We are very happy with the ""Intel PRO/1000MT" quad copper GigE cards,
but we are not coming close to pushing their limits, I'm still waiting for OC-3.


> Can someone recommend another good obsd friendly good performer / value
> for the price Quad Ethernet 1000 card?  If I can keep it down, I would
> use two and not do the 100MB on the slow segments.
> 
> Also is going PCI-X going to get me much?  I was reading some notes in
> the archives (obsd?) that showed the cards won't need it that much, and
> another post saying it was going to be slammed by a Quad card.

If you expect to push hundreds of megabits at peak through the multiport
card, then PCI-X will buy you some headroom.  One caveat, many PCI-X
motherboards can only run one card at the full 133Mhz speed.

Kevin Kadow



Need Quad Ethernet for router box

2005-07-20 Thread Bill Chmura
We finally got some money to build a router for the center of a 200-300
user network.  Upon arrival I found it to be one giant segment with old
old switches (sort of - not real ones) and terrible sprawl.

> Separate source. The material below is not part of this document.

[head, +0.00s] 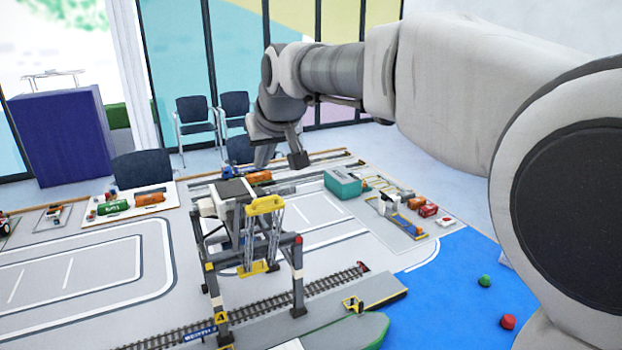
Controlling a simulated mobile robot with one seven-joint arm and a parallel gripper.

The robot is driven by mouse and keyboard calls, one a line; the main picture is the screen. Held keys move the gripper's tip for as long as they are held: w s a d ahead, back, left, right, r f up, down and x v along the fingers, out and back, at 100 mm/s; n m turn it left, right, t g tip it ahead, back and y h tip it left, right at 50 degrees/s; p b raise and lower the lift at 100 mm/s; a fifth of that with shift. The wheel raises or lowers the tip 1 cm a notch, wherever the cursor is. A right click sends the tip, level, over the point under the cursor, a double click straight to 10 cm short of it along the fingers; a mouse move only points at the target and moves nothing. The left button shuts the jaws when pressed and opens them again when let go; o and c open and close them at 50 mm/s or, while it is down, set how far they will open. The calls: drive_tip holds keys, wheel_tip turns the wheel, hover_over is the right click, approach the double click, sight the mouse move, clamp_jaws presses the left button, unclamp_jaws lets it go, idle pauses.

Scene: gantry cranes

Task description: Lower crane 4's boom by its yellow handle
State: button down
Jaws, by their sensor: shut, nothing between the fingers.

I need to build a router that will handle 7 segments, 4 of which are
very heavily used, 3 of which are pretty light.  I was contemplating a
Quad gigabit card and a 100MB Quad card (to keep the price down).  I've
got a budget of $3000 US to build this thing.  I was thinking the Intel
Pro 1000 Quad cards, but thats pretty pricy considering I have to
aquire the hardware also.

Can someone recommend another good obsd friendly good performer / value
for the price Quad Ethernet 1000 card?  If I can keep it down, I would
use two and not do the 100MB on the slow segments.

Also is going PCI-X going to get me much?  I was reading some notes in
the archives (obsd?) that showed the cards won't need it that much, and
another post saying it was going to be slammed by a Quad card.